Goal of the exercise: Starting at the line that holds "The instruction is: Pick", copy every line exactly through the end of the data, and no others.
* * * * *
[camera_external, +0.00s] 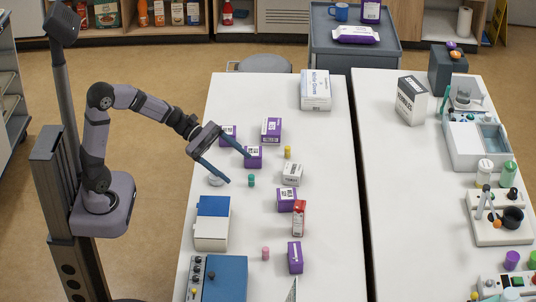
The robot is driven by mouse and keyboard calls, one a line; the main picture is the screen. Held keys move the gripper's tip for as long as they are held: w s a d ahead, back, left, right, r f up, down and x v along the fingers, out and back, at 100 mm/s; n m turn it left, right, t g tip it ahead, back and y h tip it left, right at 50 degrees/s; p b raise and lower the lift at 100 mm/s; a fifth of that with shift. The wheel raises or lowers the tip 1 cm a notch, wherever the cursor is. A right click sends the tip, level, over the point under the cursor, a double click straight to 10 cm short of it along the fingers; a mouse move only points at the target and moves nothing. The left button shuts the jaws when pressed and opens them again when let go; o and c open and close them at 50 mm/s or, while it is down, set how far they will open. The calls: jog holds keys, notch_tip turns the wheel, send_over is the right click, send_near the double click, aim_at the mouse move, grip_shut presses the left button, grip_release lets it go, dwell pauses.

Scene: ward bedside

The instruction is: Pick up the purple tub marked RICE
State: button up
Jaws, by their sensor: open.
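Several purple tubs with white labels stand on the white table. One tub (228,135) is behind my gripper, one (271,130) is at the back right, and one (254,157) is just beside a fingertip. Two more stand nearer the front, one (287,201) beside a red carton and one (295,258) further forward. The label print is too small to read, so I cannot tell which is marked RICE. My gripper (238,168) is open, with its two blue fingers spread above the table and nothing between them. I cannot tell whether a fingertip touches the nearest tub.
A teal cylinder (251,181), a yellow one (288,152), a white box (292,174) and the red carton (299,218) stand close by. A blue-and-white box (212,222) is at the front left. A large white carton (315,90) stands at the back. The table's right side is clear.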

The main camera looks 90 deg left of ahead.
* * * * *
Answer in full:
The instruction is: Pick up the purple tub marked RICE
State: button up
Jaws, by their sensor: open.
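Several purple tubs with white labels stand on the white table. One tub (228,135) is behind my gripper, one (271,130) is at the back right, and one (254,157) is just beside a fingertip. Two more stand nearer the front, one (287,201) beside a red carton and one (295,258) further forward. The label print is too small to read, so I cannot tell which is marked RICE. My gripper (238,168) is open, with its two blue fingers spread above the table and nothing between them. I cannot tell whether a fingertip touches the nearest tub.
A teal cylinder (251,181), a yellow one (288,152), a white box (292,174) and the red carton (299,218) stand close by. A blue-and-white box (212,222) is at the front left. A large white carton (315,90) stands at the back. The table's right side is clear.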

The main camera looks 90 deg left of ahead.

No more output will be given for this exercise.